The next day, Almassud “repeatedly invoked his rights under the Fifth Amendment to the United States Constitution, refusing to answer questions about the Internet website and photographs of the Jeep” or about his actions the day of the wreck, the petition said.
The petition said Almassud breached his insurance contract by failing to cooperate with American Family, and by fraudulently concealing information about the vehicle and wreck. The petition asked the court to declare that American Family is not responsible for the judgment.
In counterclaims, Almassud denied deceiving American Family or offering false testimony and accused the insurer of failing to properly investigate the wreck before refusing to tender his policy limits when first demanded.
Mezquital’s counterclaims accused American Family of bad faith failure to settle within Almassud’s policy limit when it had the chance.
In March, the Georgia Court of Appeals threw out the verdict, with Presiding Judge Christopher McFadden writing that the jury should have been instructed that Almassud’s claims that he was unaware of the hazardous condition of his vehicle could be raised as a defense of negligence per se.
“Because the trial court erred in failing to instruct the jury on a substantial and vital issue presented by the pleadings and the evidence—the defendant’s theory that his alleged negligence per se was unknowing and unintentional—we must reverse and remand for a new trial,” McFadden wrote for a panel including Judges Elizabeth Branch and Charlie Bethel.
The case has been appealed to the Georgia Georgia Supreme Court, which has not yet granted certiorari.
“In light of these developments in the state case—as well as a flood of motions crimping discovery and impeding forward progress—the court ordered the parties (along with their clients) to appear for a status conference” in June, Story wrote.
The conference included arguments on 10 pending motions, Story wrote, and during which he announced that he intended to stay discovery “until the underlying case is resolved.”
American Family moved to reverse that decision, but Story declined to do so.
“Weighing the competing interests, the court finds there is good cause to stay discovery here,” he wrote. “Indeed, many of the issues that have stymied discovery and the progression of this matter stem from the potential for a new trial in the underlying case.”
“To be sure, the brunt of discovery in this case concerns, as it must, the underlying matter.
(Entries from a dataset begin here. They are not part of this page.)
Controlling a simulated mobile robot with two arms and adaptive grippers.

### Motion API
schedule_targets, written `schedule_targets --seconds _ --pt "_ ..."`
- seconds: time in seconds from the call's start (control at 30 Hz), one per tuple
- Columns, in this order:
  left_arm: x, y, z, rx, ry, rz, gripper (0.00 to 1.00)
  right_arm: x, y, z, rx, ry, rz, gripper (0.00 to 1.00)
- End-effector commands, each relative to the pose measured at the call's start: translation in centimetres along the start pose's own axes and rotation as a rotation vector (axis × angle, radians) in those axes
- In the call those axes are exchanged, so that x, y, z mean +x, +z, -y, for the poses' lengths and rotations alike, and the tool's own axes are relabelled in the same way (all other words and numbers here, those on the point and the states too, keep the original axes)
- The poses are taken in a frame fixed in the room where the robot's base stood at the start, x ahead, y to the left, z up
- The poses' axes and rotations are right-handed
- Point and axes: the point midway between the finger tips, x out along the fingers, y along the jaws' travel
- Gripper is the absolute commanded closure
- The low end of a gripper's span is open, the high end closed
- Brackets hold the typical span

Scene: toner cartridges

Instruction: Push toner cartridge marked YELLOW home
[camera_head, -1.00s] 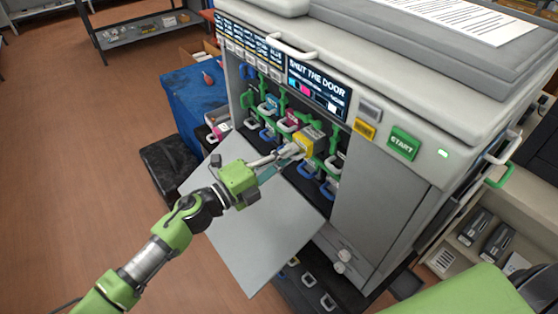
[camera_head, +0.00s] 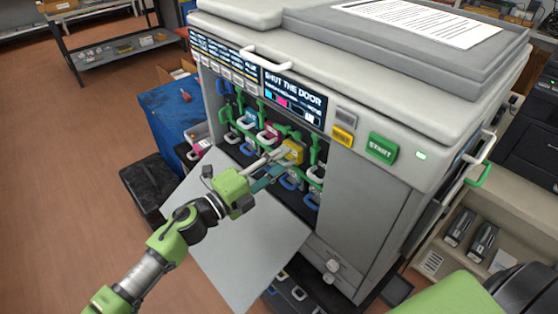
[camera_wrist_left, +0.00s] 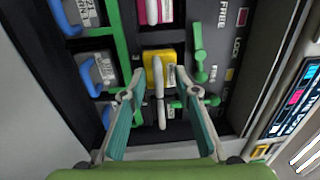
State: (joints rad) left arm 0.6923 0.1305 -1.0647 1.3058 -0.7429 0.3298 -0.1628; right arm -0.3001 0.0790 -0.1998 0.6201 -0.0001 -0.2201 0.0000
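The yellow toner cartridge (camera_head: 293,149) sits in its slot in the open printer bay, its front showing near the green levers. In the left wrist view its yellow front (camera_wrist_left: 153,60) is straight ahead, with a pale upright handle (camera_wrist_left: 159,90) in front of it. My left gripper (camera_head: 280,158) is at the cartridge's front. In the wrist view its teal-padded fingers (camera_wrist_left: 159,85) stand apart on either side of the handle. I cannot tell whether the fingertips touch the cartridge. A green lever (camera_wrist_left: 195,100) is close to the right finger. My right gripper is not in view.
The grey printer door (camera_head: 245,240) hangs open below my left arm. Cyan (camera_head: 245,120) and magenta (camera_head: 268,133) cartridges sit left of the yellow one. The display (camera_head: 292,96) reads SHUT THE DOOR. The START button (camera_head: 381,147) is to the right.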

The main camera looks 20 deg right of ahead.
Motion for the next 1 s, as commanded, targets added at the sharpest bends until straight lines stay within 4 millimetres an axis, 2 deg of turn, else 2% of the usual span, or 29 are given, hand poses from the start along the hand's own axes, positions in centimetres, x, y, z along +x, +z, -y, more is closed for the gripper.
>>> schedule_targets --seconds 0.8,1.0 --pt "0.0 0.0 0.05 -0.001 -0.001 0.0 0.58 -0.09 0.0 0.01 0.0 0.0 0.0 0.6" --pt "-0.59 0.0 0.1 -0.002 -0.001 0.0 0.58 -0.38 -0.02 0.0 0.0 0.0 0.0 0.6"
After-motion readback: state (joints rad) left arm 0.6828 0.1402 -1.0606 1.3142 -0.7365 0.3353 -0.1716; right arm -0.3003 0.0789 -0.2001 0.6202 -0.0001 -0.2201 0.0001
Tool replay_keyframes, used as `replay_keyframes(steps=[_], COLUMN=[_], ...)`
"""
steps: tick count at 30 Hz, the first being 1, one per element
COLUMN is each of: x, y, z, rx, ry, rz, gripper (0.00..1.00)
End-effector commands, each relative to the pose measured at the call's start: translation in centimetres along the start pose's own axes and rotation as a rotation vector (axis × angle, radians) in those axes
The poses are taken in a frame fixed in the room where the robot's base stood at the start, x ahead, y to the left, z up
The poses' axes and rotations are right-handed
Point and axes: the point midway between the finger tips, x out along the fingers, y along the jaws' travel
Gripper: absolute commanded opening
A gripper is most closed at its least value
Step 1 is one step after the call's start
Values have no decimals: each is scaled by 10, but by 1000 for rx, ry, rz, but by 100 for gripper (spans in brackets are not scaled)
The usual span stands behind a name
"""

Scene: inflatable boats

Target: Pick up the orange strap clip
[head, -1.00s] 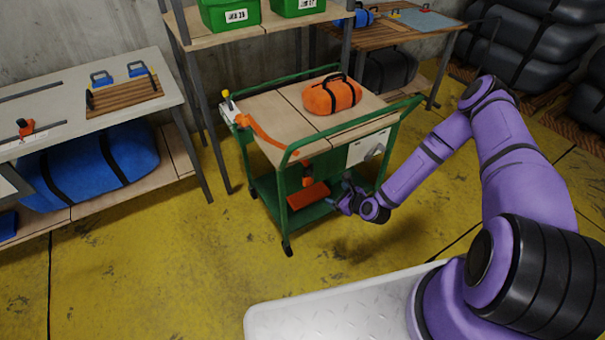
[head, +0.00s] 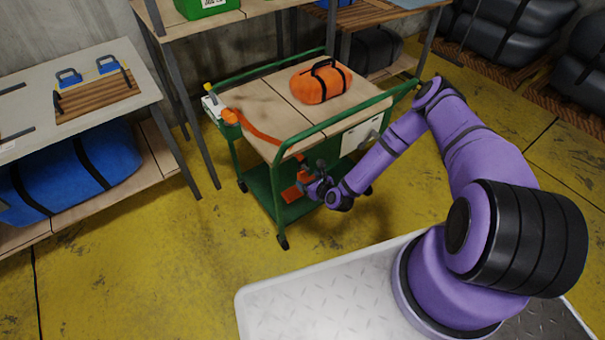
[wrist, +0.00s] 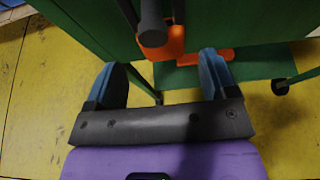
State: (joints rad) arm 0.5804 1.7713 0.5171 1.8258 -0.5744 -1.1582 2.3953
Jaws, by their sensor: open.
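The orange strap clip hangs at the end of an orange strap (head: 262,133) over the near side of the green cart (head: 330,129). In the head view it is mostly hidden by my gripper. In the wrist view an orange part that appears to be the clip (wrist: 176,42) shows ahead of the fingers, partly behind a dark round-ended piece. My gripper (head: 313,182) is beside the cart's near side. In the wrist view its blue fingers (wrist: 160,60) are apart, with nothing held between them.
An orange bag (head: 321,84) lies on the cart top. An orange item (head: 291,194) is on the cart's lower shelf. The cart's green rails and posts are close to my gripper. A workbench (head: 30,85) stands at left. Yellow floor around the cart is open.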

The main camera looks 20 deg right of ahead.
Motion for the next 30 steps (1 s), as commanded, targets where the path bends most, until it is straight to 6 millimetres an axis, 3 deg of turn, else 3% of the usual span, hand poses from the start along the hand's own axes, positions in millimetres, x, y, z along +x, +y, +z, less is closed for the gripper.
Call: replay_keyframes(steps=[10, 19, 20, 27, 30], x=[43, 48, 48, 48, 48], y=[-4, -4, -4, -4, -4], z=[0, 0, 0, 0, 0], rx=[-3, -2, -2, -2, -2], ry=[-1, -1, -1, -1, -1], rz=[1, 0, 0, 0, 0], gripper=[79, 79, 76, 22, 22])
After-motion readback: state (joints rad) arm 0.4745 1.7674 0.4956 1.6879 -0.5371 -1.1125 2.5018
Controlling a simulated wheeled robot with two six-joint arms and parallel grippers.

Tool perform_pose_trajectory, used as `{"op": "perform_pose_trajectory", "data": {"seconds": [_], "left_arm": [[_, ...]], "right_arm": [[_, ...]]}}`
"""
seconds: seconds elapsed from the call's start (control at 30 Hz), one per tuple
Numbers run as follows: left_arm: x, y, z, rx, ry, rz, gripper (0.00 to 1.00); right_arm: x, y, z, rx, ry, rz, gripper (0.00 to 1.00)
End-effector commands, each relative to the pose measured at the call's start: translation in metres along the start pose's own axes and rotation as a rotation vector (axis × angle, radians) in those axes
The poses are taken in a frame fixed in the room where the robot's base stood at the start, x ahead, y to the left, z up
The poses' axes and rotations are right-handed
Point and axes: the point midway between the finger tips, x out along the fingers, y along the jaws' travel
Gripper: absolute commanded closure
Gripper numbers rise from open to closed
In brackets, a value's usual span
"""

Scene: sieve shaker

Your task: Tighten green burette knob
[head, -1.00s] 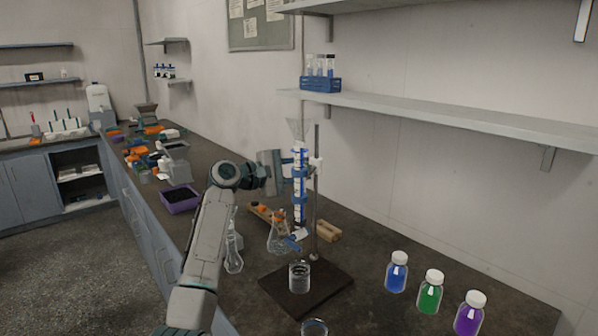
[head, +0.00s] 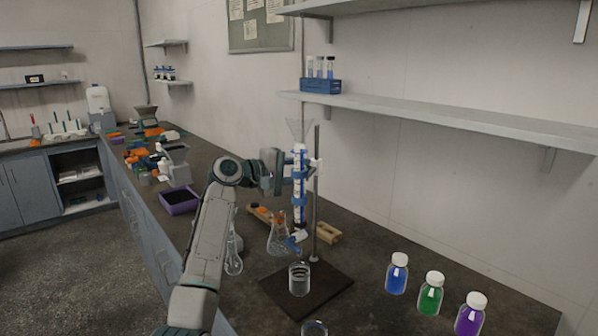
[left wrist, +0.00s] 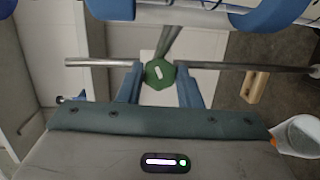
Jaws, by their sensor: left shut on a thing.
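The green burette knob (left wrist: 158,73) is an eight-sided cap with a pale mark, between the two blue fingers of my left gripper (left wrist: 160,88) in the left wrist view. The gripper is shut on it. In the head view my left gripper (head: 286,178) reaches the burette (head: 299,190) from the left, and the knob is hidden there. The burette stands upright on a metal rod (head: 316,200) with a clear funnel (head: 299,130) on top. My right gripper is in neither view now.
A beaker (head: 299,280) stands on the dark stand base (head: 330,285). A flask (head: 278,238) is left of the burette. Blue (head: 397,273), green (head: 431,294) and purple (head: 470,315) bottles stand at the right. A shelf (head: 440,120) overhangs the back.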

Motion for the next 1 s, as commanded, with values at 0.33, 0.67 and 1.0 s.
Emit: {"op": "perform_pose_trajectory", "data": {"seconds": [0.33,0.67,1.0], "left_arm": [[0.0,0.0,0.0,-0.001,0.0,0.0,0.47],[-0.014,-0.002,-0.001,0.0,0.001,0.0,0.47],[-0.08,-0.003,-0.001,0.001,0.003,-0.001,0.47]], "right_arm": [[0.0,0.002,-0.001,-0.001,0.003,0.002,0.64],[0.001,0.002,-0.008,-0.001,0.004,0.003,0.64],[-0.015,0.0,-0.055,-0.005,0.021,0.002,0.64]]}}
But [American Family] has gone further and specifically targeted communications and evidence regarding trial strategy that, although likely discoverable in this action, is certainly privileged in the underlying case.”
Story noted there are still issues remaining to be decided that might help narrow the case.
“Thus, the Court finds it is in the interest of comity and most equitable to all those involved to stay discovery until the court has had an opportunity to consider any potentially dispositive arguments supported by the current record or until a final resolution of the underlying case,” he said.
Ben Brodhead and Ashley Fournet of the Brodhead Law Group represent Mezquital.
Brodhead declined to discuss the federal action but said he was hopeful the state Supreme Court will accept the appeal of McFadden’s ruling, which “turned Georgia law upside down.”
“We believe that ruling is so contrary to Georgia law and public policy that the Supreme Court will have to remedy it,” he said. “The Court of Appeals’ ruling essentially eliminate negligence per se if a defendant claims it was unintentional.”
Almassud is represented in the federal action by Slappey & Sadd partners Jay Sadd and Rich Dolder Jr., who declined to comment.
American Family is represented by Ryan Burke, Jessica Pardi and Seslee Smith of Morris, Manning & Martin and Edward Ruff III, Heather Plunkett, Robert Chemers and Michael Turiello of Pretzel & Stouffer in Chicago, who also declined to comment.